Other projects have been reportedly emerging in Chicago, Seattle, and Minneapolis-St. Paul. And there also is the recent expansion of the Center for Investigative Reporting (CIR) with its state-wide California Watch. Not to mention the innovative Spot.us, among others too numerous to cite here.

It was almost a year and a half ago, here at Bnet Media, that we raised the key question underlying all of these non-profit ventures:

Does Non-Profit Media Have a Competitive Edge?
Unlike in the past, when those of us launching and running these types of organizations had to engage in a fierce, uphill struggle to educate funders and raise grants, these days philanthropists and other wealthy patrons clearly see the dire state of the traditional media industry, particularly local newspapers, and they are therefore much more likley to try and do something about it.

This represents a sea-change for journalism, particularly at the local level.

It is fascinating and heartening to see this develop. But, in order to succeed, the new media NPOs will need to make sure they commit themselves to fundamentally rethinking the way they go about covering their communities. The old ways of doing things will no longer cut it.

If anyone intends to rely on foundations or individual donors to simply re-invent the wheel of traditional newspapers, for example, they will not last long in today's changed media landscape. Rather, they will soon go the way of the newspapers.

The good news is that, thanks to blogging and social media like Twitter and Facebook, there are many ways to bring the community into the news-gathering process. Striking the right balance between "citizen journalism" and the professional variety will be one key to each new organization's success.

Another key will be to leverage technology to capture and display the multitude of documents that we journalists base our work in. One promising effort in this context is Document Cloud, which promises to "make original source documents easy to find, share, read and collaborate on, anywhere on the Web."

On Friday, Document Cloud announced that it has signed up 20 news and information organizations, including the Washington Post, MSNBC, The New Yorker, and CIR, to contribute documents and test out the concept when it launches by the end of this year.

Perhaps even more important to these ventures' success than citizen journalism and leveraging data will be facilitating readers urge to share their content. This may sound elemental, but sharing content is the most efficient way of attracting new users and building traffic.

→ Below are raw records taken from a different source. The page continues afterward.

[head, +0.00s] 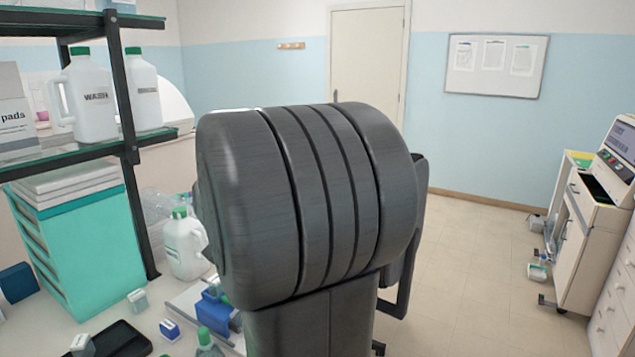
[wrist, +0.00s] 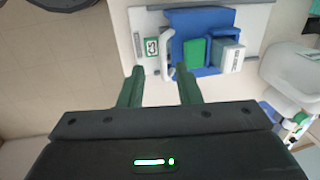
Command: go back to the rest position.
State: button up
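My gripper (wrist: 160,88) shows in the wrist view with its two dark green fingers spread apart. Nothing is between the fingers, and the bench surface shows through the gap. Ahead of the fingertips is a blue holder (wrist: 188,22) with a green block and a white labelled box in it. The fingertips appear apart from it. In the head view my own dark arm fills the middle and hides the gripper and part of the bench. The blue holder (head: 215,312) shows partly at the arm's left edge.
White jugs (head: 95,95) stand on a shelf at left, above a teal drawer unit (head: 75,250). Another white jug (head: 184,245) stands on the bench near my arm. Small boxes and a black tray (head: 118,340) lie in front. Cabinets (head: 575,235) stand at right; the floor (head: 470,270) between is open.

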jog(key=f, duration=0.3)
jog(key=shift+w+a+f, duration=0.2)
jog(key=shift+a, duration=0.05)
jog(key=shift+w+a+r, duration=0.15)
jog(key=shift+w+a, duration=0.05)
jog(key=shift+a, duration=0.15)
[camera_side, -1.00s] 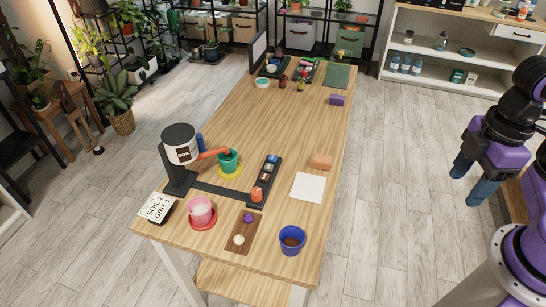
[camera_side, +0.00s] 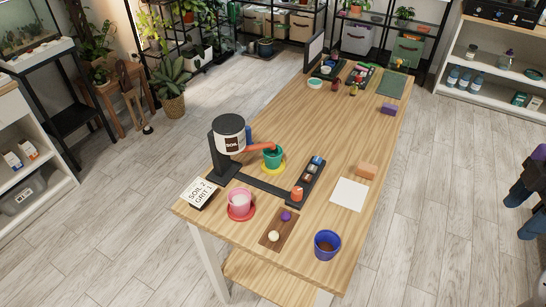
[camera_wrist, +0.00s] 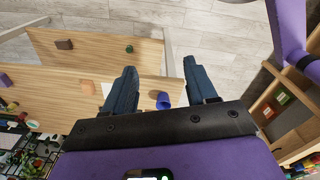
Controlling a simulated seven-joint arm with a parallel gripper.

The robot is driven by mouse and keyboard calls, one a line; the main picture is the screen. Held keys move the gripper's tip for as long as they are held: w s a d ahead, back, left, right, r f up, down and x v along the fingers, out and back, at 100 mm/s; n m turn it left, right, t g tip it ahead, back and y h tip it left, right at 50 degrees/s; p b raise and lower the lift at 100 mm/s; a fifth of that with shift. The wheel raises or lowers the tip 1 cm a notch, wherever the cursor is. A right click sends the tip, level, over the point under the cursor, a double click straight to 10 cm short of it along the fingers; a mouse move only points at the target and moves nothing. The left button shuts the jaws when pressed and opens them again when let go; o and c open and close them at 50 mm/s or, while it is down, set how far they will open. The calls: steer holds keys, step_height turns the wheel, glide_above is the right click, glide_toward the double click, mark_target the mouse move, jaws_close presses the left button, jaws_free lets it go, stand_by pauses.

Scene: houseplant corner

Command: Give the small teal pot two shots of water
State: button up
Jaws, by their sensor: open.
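The small teal pot (camera_side: 272,157) stands upright on a yellow saucer (camera_side: 265,171) on the wooden table, just beside the orange spout (camera_side: 260,147) of a dispenser (camera_side: 229,134) marked SOIL. What is inside the pot is too small to tell. My gripper (camera_side: 523,191) is at the right edge of the side view, partly cut off, over the floor and well away from the pot. In the wrist view my gripper (camera_wrist: 159,66) has its two dark blue fingers wide apart with nothing held. I cannot make out a water source for sure.
A card (camera_side: 198,192) reads SOIL 2, GRIT 1. A pink pot (camera_side: 240,199), a blue pot (camera_side: 327,246), a dark tray (camera_side: 312,175) of small items, a brown board (camera_side: 279,231), a white sheet (camera_side: 349,194) and an orange block (camera_side: 366,171) stand nearby. The table's middle is clear.

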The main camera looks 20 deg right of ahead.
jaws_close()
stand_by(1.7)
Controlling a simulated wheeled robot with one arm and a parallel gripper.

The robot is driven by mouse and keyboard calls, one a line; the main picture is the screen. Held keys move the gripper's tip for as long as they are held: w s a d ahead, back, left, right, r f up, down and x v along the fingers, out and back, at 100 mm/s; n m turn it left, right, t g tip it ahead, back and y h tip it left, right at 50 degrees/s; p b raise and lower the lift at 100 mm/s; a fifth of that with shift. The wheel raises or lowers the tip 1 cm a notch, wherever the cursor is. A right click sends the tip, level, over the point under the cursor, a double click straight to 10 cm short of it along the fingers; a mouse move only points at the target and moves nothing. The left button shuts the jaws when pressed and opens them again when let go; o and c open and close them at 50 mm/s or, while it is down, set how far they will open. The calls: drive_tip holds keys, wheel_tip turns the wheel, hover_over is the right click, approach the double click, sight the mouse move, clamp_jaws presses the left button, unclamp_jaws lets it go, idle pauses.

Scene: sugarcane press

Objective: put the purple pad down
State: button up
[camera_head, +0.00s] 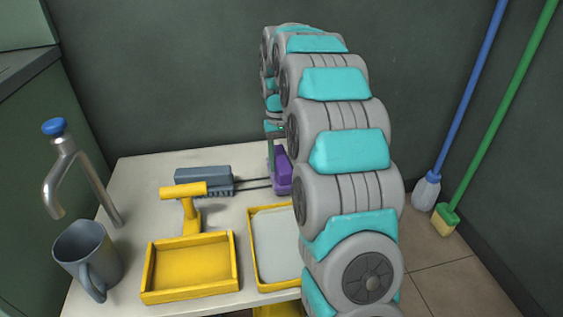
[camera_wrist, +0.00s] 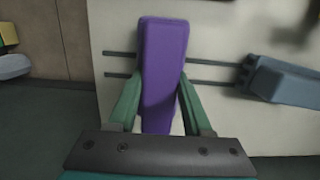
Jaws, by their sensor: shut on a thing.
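The purple pad (camera_wrist: 162,62) is a long block with rounded edges. In the wrist view it stands between the two green fingers of my gripper (camera_wrist: 160,100), which is shut on it. In the head view the pad (camera_head: 282,172) shows at the back right of the white table, partly hidden by my arm. My gripper (camera_head: 273,140) is above and behind it there, largely covered by the arm. Whether the pad's lower side touches the table or the dark rails is not clear.
Two dark rails (camera_head: 254,184) run from a blue-grey block (camera_head: 203,181) towards the pad. A yellow T-shaped handle (camera_head: 184,190), yellow tray (camera_head: 190,291), yellow-rimmed white tray (camera_head: 262,285), grey mug (camera_head: 88,257) and tap (camera_head: 66,160) occupy the table (camera_head: 137,190). Brushes stand right.

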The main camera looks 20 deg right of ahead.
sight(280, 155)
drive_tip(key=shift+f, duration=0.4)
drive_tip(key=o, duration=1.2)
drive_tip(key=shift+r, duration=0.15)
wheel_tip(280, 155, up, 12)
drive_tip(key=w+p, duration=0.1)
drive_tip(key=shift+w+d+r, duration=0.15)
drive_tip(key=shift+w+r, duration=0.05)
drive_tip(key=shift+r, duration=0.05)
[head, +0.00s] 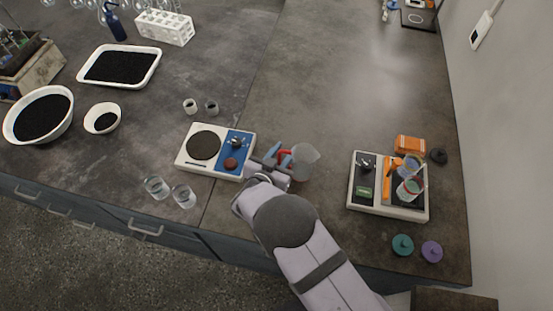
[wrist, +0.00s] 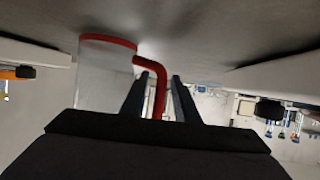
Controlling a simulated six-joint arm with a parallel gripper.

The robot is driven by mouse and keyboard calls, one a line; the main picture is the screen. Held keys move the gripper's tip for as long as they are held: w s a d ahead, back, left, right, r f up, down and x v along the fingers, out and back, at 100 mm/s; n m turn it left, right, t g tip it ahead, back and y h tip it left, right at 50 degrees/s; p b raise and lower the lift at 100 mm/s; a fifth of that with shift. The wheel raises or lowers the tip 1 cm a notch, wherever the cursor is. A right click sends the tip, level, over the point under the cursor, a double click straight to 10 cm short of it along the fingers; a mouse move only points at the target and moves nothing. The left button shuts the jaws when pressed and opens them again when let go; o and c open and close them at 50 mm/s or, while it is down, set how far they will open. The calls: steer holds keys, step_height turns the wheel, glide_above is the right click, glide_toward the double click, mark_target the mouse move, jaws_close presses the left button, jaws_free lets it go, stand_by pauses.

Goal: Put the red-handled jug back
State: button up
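A clear jug (head: 305,163) is in the middle of the bench in the head view, just right of the blue-panelled device. In the wrist view the jug (wrist: 104,75) is at the left, with a red rim and a red handle (wrist: 160,90). My gripper (head: 279,156) is at the jug's left side in the head view. In the wrist view my gripper (wrist: 161,76) has its two fingers apart, one on each side of the red handle. A gap shows between handle and right finger. Whether the jug touches the bench is unclear.
A white device with a dark round plate (head: 204,145) is close left of my gripper. A second device (head: 364,190) bearing clear vessels is to the right. Two glass cups (head: 184,196) are near the front edge. The bench behind the jug is clear.

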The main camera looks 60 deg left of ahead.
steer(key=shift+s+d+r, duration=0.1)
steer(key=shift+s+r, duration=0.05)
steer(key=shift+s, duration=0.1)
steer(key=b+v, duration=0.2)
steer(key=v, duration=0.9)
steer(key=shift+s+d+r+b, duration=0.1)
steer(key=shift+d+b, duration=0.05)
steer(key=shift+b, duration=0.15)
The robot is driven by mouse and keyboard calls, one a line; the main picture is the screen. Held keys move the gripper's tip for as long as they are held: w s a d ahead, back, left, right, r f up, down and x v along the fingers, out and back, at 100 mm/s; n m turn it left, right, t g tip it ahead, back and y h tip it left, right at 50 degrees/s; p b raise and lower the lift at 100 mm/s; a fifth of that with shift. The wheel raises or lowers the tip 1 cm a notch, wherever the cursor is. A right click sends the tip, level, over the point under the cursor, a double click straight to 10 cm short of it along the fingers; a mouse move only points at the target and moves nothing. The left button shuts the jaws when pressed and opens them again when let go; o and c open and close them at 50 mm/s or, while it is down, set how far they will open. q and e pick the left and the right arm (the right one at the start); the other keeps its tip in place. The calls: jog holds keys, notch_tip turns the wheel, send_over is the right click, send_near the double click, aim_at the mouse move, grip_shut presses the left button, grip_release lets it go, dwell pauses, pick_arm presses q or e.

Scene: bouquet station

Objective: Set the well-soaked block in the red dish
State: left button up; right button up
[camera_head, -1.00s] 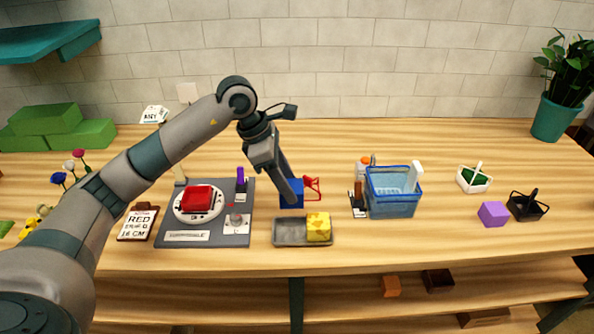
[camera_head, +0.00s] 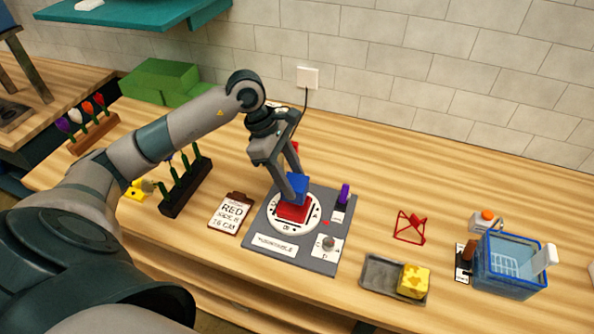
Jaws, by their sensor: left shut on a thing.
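My left gripper (camera_head: 291,184) is shut on a blue block (camera_head: 298,190) and points down over the turntable. The block is right over the red dish (camera_head: 293,212), which sits on the white round plate (camera_head: 278,224) of the grey turntable board (camera_head: 316,266). I cannot tell whether the block touches the dish. The gripper hides part of the block. A yellow block (camera_head: 413,281) with darker patches lies in a grey tray (camera_head: 370,284) at the right. My right gripper is not in view.
A blue water tub (camera_head: 512,264) stands at the far right. A dark flower rack (camera_head: 186,190) is at the left. The back middle of the table is clear.

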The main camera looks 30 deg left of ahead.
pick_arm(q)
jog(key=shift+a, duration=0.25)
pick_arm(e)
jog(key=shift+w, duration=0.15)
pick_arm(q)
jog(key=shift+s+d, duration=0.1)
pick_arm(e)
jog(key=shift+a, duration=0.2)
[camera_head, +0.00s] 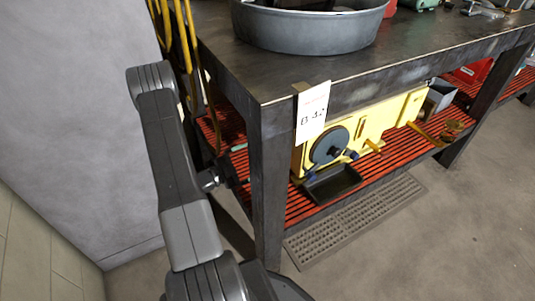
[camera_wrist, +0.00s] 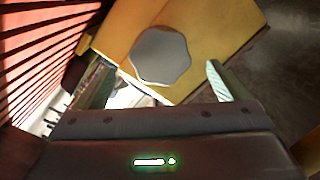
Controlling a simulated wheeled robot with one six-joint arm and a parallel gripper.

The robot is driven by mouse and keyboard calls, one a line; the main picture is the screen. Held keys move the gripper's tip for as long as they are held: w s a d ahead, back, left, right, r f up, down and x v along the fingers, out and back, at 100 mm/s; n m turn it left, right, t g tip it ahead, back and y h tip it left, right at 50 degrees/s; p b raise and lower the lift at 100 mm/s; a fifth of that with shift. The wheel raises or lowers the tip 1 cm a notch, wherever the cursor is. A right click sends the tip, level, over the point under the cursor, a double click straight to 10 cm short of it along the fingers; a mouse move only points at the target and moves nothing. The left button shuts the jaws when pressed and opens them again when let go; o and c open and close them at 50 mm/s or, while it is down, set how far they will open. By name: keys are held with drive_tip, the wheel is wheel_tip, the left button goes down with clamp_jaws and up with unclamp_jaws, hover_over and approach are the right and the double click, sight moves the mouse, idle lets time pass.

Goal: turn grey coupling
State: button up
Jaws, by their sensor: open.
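The grey coupling (camera_wrist: 161,56) is a flat, lobed knob on the end face of a yellow motor housing (camera_wrist: 215,28) in the wrist view. My gripper (camera_wrist: 156,72) is open, with one finger on each side of the coupling in the picture. The fingers do not visibly touch it, and I cannot tell how far past the tips it lies. In the head view the yellow motor (camera_head: 375,122) sits on the lower shelf, and the table leg hides its left end and the coupling. My gripper (camera_head: 232,176) is partly hidden beside that leg.
The dark bench leg (camera_head: 268,200) stands close to my arm. A paper tag (camera_head: 312,110) hangs on the bench corner. A black wheel (camera_head: 329,146) and black tray (camera_head: 332,183) are at the motor's front. Red slats (camera_head: 380,178) form the shelf; yellow cables (camera_head: 187,50) hang nearby.

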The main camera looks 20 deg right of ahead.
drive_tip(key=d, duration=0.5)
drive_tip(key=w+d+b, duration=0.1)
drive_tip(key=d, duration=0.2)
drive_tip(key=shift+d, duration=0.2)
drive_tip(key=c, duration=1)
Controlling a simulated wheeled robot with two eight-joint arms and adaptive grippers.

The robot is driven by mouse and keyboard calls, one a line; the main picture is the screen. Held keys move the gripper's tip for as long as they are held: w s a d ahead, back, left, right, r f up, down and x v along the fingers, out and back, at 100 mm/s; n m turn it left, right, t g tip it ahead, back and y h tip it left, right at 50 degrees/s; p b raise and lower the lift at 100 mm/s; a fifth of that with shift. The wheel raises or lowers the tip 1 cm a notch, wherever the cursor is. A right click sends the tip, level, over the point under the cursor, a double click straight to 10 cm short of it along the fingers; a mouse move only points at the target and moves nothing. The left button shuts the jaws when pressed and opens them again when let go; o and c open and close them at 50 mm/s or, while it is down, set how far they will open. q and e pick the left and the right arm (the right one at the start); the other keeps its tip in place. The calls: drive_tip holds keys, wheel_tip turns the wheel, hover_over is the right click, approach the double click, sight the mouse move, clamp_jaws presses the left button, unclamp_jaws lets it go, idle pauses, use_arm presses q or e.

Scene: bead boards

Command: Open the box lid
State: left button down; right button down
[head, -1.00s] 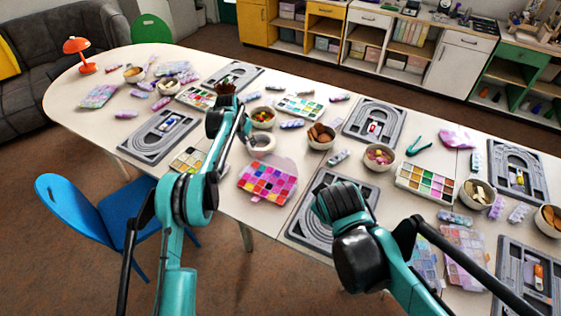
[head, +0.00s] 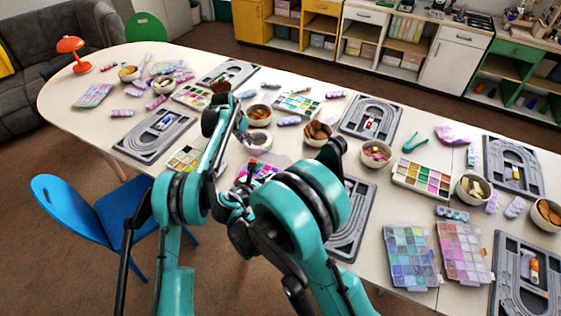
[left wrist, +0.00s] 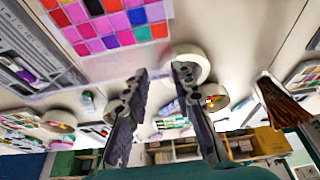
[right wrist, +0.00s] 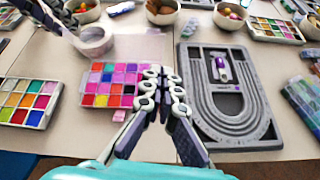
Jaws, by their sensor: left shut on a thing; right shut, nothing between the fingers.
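The bead box (head: 258,172) has pink, purple and orange compartments and lies on the table, partly hidden by my right arm in the head view. It also shows in the right wrist view (right wrist: 108,86) and left wrist view (left wrist: 110,25). A pale, see-through panel (right wrist: 142,48), seemingly its lid, shows behind it. My left gripper (left wrist: 162,70) is beyond the box, shut on what looks like a white round bowl (right wrist: 95,41); the contact is not clear. My right gripper (right wrist: 162,72) is shut and empty, at the box's right edge in its wrist view.
A grey bead board (right wrist: 222,100) lies right of the box. A multicoloured bead palette (right wrist: 28,102) lies left. Several bowls, including one with brown contents (head: 318,134), stand behind. A blue chair (head: 95,205) stands at the table's front.

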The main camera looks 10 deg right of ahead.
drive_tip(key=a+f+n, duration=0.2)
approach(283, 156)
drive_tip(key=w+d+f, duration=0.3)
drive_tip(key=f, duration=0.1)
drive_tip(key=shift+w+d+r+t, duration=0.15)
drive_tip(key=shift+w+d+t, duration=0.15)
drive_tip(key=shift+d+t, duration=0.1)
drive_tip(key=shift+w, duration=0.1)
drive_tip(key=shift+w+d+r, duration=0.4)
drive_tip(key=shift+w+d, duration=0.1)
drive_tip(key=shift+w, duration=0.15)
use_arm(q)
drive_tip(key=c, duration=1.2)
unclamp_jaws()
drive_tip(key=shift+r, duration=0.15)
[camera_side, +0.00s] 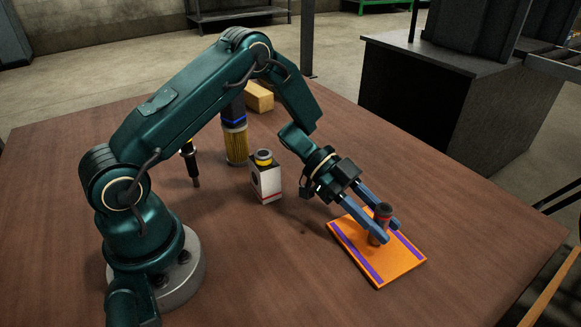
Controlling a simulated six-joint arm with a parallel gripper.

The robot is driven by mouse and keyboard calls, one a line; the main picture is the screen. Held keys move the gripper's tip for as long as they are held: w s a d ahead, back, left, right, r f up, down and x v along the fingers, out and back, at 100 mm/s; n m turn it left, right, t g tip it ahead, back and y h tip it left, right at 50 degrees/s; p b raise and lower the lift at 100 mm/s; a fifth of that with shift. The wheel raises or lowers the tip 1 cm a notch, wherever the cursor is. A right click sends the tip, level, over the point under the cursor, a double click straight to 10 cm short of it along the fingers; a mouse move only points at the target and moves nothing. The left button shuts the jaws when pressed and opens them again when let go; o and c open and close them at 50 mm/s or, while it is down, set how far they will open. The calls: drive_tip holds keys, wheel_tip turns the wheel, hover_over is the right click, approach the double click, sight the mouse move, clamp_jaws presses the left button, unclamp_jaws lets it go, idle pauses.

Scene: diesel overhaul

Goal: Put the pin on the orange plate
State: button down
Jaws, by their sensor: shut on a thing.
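The orange plate (404,271) with purple stripes lies on the table at the right. The pin (383,212), a small dark cylinder with a reddish part, is upright over the plate. My gripper (390,231) reaches down from the left with its blue fingers on either side of the pin and is shut on it. The near finger hides part of the pin. I cannot tell whether the pin's lower end touches the plate or is slightly above it.
A white and black box with a yellow-banded top (267,180) stands left of the plate. Behind it are a yellow ribbed filter (236,145), a dark injector-like part (191,165) and a tan block (259,97). The table (290,275) is clear in front.

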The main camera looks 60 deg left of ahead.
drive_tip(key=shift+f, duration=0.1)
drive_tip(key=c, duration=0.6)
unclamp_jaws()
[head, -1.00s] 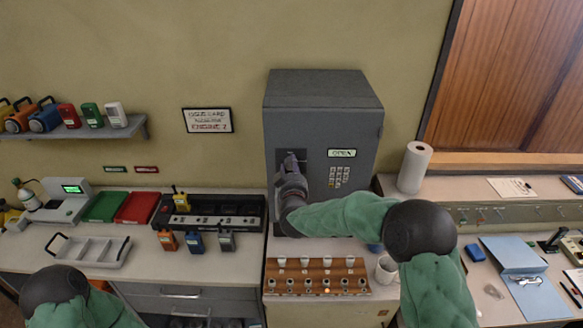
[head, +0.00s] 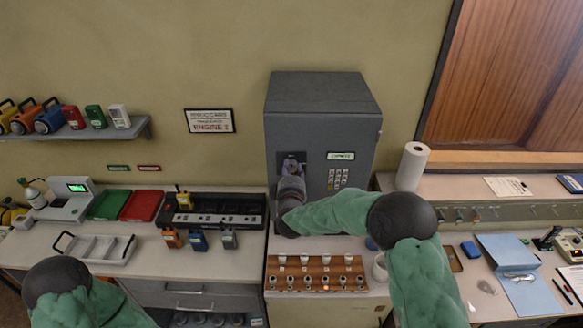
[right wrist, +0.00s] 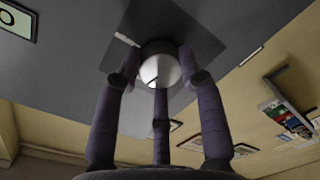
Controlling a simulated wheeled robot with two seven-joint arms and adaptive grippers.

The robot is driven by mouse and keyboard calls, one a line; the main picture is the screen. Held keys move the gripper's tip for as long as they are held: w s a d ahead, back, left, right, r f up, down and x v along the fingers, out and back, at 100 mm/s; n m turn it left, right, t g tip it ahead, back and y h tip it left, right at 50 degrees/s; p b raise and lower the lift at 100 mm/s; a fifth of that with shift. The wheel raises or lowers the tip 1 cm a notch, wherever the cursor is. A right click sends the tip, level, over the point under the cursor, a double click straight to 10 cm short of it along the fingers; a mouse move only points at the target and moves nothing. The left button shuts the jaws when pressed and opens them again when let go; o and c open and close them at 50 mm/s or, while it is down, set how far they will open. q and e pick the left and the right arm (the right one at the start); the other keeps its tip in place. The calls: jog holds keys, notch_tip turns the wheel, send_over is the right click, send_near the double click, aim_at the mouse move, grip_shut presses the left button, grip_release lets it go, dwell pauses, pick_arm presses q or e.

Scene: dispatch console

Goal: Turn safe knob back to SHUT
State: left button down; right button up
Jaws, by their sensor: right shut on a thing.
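The grey safe (head: 320,125) stands against the wall behind the counter. Its round knob (head: 291,164) sits on a dark square plate at the left of the safe's front. In the right wrist view the knob (right wrist: 160,68) is a pale disc between the fingers, in front of the dark diamond-shaped plate. My right gripper (head: 291,180) is shut on the knob from the front, and its fingers hide part of it. A small white label (head: 341,156) is right of the knob; its word is blurred now. Of my left arm only a green and black part shows; its gripper is out of view.
A keypad (head: 337,178) is right of the knob. Below the safe, a brown rack (head: 316,262) holds several small cups, with a mug (head: 380,268) beside it. A paper roll (head: 411,166) stands to the right. A charger with radios (head: 213,208) is to the left.

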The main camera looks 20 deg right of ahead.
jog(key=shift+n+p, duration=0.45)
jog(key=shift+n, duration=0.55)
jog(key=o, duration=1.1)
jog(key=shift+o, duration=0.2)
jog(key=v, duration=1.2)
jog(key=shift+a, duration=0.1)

People love to share content. Making it simple to do so means your initial base of readers will do the work of circulating your content via their social networks, thereby vastly expanding the number of eyeballs that see your content.

You need their Facebook Friends and Twitter Followers to become involved with your service, but trying to accomplish that in a traditional manner would be prohibitively expensive. Here, the acquisition cost can approach zero.

Finally, there must be, from the start, a plan for charging for content. This does not necessarily mean charging for news content, which won't work (yet), but a commitment to development a premium model of tools and services plus exclusive content to be ready when -- a year from now -- Google's micropayment platform for publishers is scheduled to be ready.

No paywalls at the start. That is not a good idea, to put it mildly. But recognizing that a new era of incremental charges for access to content is around the corner should get content executives thinking about how to position their service to take advantage of that critical future revenue stream.

In general, of course, establishing as diverse a set of revenue streams is a much more sustainable model than relying on one investor, or a handful of sources of funding.

If the NPOs just now getting off the ground recognize and execute against these new media "best practices," among others, they'll soon be on their way to serving their communities in ways traditional newspapers, even in their Golden Age, never did.

Disclosure: I co-founded of the Center for Investigative Reporting in 1977, and remain an active member of its board of directors.